Mirasçıların Vergi Borçları Sorumluluğuna İlişkin Bilgi Bülteni
A. Giriş
4721 sayılı Türk Medeni Kanunu (“TMK”) uyarınca; kanunda açıkça yazılı haller dışında, ölen kimsenin alacakları, tüm hakları ve malları mirasçılarına intikal eder ve bu mirasçılar ölenin borçlarından kişisel olarak sorumlu olurlar. Yine 213 sayılı Vergi Usul Kanunu’nun (“VUK”) ilgili maddelerinde de ölüm halinde mükellefin alacak ve borçlarının mirasçılarına miras hisseleri oranında intikal edeceği belirtilmiştir.[1]
İşbu bültenimizde veraset ilamı sonrası mirasçıların sorumluluğu, mirasçıların vergi borcundan sorumluluğu, vergi borcunun takip ve tahsili, vergi borcundan kaçma/kaçınma yolları, vergi borcunda kısıtlılık olması durumunda ödenecek miktar ve nihayet mirasçıların vergi cezasından sorumluluğu hususları anlatılacaktır.
B. Veraset İlamı Sonrası Mirasçıların Sorumluluğu
Ölüm halinde mirasın, mirasçılara geçebilmesi için TMK’nın ilgili maddesine[2] göre mirasçıların Sulh Hukuk Mahkemesi’ne başvurarak mirasçılık belgesi adı verilen veraset ilamını almaları gerekmektedir.[3] İşbu belge hukuki niteliğe haiz olup, belgede mirasçıların hisseleri belirtildiğinden dolayı mirasçıların hak ve sorumlulukları da bu oranlara göre ortaya çıkar.

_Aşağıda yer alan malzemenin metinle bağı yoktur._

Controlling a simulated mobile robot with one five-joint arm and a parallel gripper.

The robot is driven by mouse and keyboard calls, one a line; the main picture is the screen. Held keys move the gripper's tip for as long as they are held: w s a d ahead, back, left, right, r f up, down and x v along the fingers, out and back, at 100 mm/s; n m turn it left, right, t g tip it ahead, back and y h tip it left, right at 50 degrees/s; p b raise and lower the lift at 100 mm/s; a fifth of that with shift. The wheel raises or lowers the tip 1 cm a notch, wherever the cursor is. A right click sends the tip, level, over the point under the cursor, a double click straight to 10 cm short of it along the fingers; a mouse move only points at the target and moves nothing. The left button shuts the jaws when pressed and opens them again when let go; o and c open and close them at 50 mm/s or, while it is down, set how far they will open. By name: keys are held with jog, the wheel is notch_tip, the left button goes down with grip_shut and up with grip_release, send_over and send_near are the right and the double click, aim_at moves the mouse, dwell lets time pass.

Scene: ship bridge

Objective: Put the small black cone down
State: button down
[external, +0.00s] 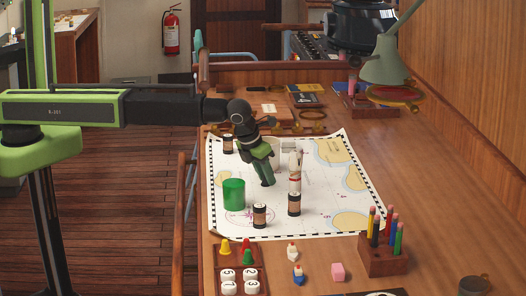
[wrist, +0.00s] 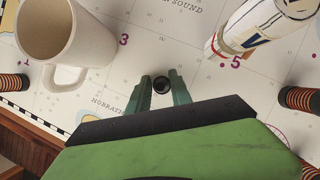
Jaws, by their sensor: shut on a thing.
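My gripper (external: 267,182) hangs over the chart (external: 325,218) in the external view, pointing down. In the wrist view my gripper (wrist: 161,90) has its two green fingers closed around the small black cone (wrist: 161,85), which appears as a dark round shape between the tips. The cone cannot be made out in the external view, where the fingers hide it. I cannot tell whether it touches the chart.
A white mug (wrist: 62,35) and a white rocket-like model (wrist: 250,25) stand close by. A green cup (external: 233,194) and banded dark cylinders (external: 294,204) stand on the chart. A tray with coloured cones (external: 225,247) and a pencil block (external: 383,258) are in front.

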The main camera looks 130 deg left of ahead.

VUK’nun ilgili maddesinde ölüm, işi bırakma olarak kabul edilmiş olup, ilgili diğer maddesinde[4] ise işi bırakma, olayın gerçekleştiği tarihten itibaren 1 (bir) ay içerisinde bildirim yükümlülüğüne tabi tutulmuştur.[5]
Yine VUK uyarınca mirasçılar için bildirim süresi 3 (üç) ay uzayacağından mirasçıların ölüm olayını bildirme süresi ölümün gerçekleştiği tarihten itibaren 4 (dört) ay olacaktır.[6] Mirasçılardan birisinin bildirimde bulunması yeterli olacaktır.[7]

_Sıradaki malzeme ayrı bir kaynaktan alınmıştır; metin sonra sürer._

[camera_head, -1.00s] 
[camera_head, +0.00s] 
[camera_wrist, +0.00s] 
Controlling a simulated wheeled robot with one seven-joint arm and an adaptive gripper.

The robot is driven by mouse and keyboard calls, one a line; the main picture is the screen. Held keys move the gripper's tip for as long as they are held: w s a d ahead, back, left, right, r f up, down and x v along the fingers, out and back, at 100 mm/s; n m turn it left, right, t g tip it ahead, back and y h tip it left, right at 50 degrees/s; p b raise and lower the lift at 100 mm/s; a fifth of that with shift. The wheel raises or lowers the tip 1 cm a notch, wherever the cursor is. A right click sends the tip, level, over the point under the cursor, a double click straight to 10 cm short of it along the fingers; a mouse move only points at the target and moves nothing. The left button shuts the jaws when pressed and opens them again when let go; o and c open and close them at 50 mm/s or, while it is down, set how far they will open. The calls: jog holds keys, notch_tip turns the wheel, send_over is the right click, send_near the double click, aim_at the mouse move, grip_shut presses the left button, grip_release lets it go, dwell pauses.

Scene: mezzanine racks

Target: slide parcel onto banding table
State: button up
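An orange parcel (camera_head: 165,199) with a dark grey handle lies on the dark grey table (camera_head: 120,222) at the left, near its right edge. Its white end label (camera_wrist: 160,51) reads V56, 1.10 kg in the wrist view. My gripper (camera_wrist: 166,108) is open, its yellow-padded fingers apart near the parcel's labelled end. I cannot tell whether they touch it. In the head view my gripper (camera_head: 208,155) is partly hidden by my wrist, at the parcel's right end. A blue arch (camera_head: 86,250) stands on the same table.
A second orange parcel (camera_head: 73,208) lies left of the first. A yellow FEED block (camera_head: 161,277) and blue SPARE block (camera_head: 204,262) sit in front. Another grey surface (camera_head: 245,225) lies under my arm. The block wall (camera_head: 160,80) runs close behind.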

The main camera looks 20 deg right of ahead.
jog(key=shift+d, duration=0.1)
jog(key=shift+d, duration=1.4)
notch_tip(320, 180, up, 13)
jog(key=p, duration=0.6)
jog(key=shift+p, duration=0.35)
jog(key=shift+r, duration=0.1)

Ek olarak VUK’nda belirtilen resmi makamlar, ölüm olaylarını vergi dairesine yazılı olarak bildirmek zorunda olduklarından, işbu kontrolün sağlanması neticesinde mirası reddetmemiş mirasçılar tarafından bildirimlerin süresinde yapılmadığının tespiti halinde ise bildirim görevini yerine getirmeyen her bir mirasçıya ayrı ayrı usulsüzlük cezası kesilir.[8]
C. Mirasçıların Vergi Borcundan Sorumluluğu
Mirası kabul etmiş mirasçılardan her biri ölünün vergi borçlarından miras hisseleri nispetinde sorumlu tutulurlar. Vergi dairesi tarafından ölen mükellefin tüm vergi borçları, veraset ilamı esas alınarak her mirasçıya düşen miras payı oranında hesaplanarak tahsil yoluna gidilir.

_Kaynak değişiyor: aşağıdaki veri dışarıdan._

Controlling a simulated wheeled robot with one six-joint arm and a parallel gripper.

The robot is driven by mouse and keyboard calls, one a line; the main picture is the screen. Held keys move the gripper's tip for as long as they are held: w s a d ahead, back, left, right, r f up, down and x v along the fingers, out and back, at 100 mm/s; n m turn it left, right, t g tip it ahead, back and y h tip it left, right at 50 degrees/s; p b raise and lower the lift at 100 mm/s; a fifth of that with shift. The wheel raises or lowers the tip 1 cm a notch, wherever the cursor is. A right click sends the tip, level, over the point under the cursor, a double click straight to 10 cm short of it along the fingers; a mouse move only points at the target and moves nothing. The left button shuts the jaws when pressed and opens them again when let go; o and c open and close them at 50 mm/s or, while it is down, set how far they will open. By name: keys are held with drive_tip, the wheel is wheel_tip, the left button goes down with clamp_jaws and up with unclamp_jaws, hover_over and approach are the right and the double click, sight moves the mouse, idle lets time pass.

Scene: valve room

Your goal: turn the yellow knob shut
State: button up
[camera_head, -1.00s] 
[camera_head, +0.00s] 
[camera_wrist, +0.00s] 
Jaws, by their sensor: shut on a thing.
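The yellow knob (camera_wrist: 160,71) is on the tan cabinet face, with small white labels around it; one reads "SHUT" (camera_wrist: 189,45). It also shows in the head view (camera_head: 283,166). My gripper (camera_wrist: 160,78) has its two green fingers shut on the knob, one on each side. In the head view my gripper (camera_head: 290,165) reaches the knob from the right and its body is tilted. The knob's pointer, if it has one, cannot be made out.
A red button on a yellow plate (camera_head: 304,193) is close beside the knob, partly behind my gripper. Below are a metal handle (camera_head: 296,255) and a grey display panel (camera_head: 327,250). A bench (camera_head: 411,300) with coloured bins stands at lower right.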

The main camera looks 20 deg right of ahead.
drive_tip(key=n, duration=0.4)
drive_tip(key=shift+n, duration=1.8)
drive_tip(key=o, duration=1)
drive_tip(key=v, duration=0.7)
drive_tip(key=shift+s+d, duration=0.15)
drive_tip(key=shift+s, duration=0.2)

VUK’nun ilgili maddesinde;[9] özel ödeme zamanları açıklanmış olup işbu maddede özetle; memleketi terk ve ölüm gibi mükellefiyetin kalkmasını gerektiren hallerde beyan üzerinden tarh edilen vergilerin beyanname süresi içerisinde ödeneceği, bundan başka mükellefin vadeleri belirtilen süreden sonra gelen vergileri de aynı süre içinde alınacağı ve son olarak memleketi terk edenlerin, ölenlerin veya benzeri haller dolayısıyla mükellefiyetleri kalkanların ikmalen, re’sen veya idarece tarh olunan vergileri tahakkuk tarihinden başlayarak bir ay içinde ödeyeceği hususları belirtilmiştir. İşbu tahsil süreleri ise, 6183 sayılı Amme Alacaklarının Tahsili Usulü Hakkındaki Kanun(“AATUHK”) hükümlerine göre teminat gösterildiği takdirde vergi kanunu ile belli taksit zamanına kadar ve fakat taksit zamanı geçmiş ise üç ay uzatılması şeklinde belirlenmiştir.[10]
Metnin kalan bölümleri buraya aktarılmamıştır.